Jaime B. Palter is an associate professor of oceanography at the University of Rhode Island. She studies ocean circulation and biogeochemistry, focusing on the transport of heat, carbon, and oxygen through the ocean and across the air-sea interface. To do this, she collects new observations with moored and autonomous platforms, including Saildrone Explorers and Seagliders, and combines them with thee vast archives of historical hydrographic and satellite data. She has recently become involved in the scientific assessment of marine carbon dioxide removal through enhancing ocean alkalinity, which has led her to pursue projects at smaller scales, closer to the coastline. She has served on the Scientific Steering Committee of the US Ocean Carbon Biogeochemistry program.

Christopher L. Sabine is the University of Hawai‘i at Mānoa interim Vice Provost for Research and Scholarship and a full professor in the Oceanography Department. He received his PhD. in chemical oceanography from UHM in 1992. Since that time, he has published over 160 journal articles and book chapters on carbon cycling, climate change, and ocean acidification. His current research focuses on understanding the global carbon cycle, the role of the ocean in absorbing CO2 released from human activity, and ocean acidification. He has been a scientific advisor for a number of national carbon programs in the US and internationally. He has won several awards including the US Department of Commerce Gold Medal Award for pioneering research leading to the discovery of increased acidification in the world’s oceans and was recognized by the Intergovernmental Program on Climate Change (IPCC) for his contributions to the IPCC when they were awarded the Nobel Peace Prize in 2007. 

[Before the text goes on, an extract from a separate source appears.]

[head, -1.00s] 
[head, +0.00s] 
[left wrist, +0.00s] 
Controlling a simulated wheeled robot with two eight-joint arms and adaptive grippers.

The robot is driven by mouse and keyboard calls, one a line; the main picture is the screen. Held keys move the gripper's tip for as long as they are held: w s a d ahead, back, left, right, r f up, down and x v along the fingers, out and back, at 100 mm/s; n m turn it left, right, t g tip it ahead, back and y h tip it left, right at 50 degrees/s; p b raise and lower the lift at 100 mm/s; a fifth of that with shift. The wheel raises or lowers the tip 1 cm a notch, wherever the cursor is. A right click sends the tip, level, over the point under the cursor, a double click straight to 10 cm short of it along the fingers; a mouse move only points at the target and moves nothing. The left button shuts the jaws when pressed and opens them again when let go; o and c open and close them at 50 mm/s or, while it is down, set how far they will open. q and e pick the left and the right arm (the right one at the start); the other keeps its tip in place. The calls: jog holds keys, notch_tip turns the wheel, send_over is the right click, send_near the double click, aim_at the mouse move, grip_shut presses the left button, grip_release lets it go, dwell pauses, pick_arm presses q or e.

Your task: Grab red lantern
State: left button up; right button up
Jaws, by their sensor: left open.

Adrienne Sutton is an oceanographer at NOAA’s Pacific Marine Environmental Laboratory (PMEL) and affiliate assistant professor at the University of Washington’s School of Oceanography. Her research focuses on advancing our understanding of the ocean carbon cycle and how it is changing over time. Her team maintains nearly 40 moored autonomous time series around the globe that track air-sea CO2 exchange and ocean acidification. Adrienne also collaborates with engineers on observing technology development, leading to the first autonomous circumnavigation of Antarctica in 2019 and the transfer of autonomous air-sea pCO2 observing technology to industry and nonprofit partners. She serves on several international ocean observing committees, including the International Ocean Carbon Coordination Project and the Global Ocean Acidification Observing Network (GOA-ON). Prior to starting her career at PMEL, she spent three years at NOAA headquarters engaging the US Congress on issues concerning oceans and climate, which instilled her commitment to effective science communication that equips society to face the challenges associated with global change.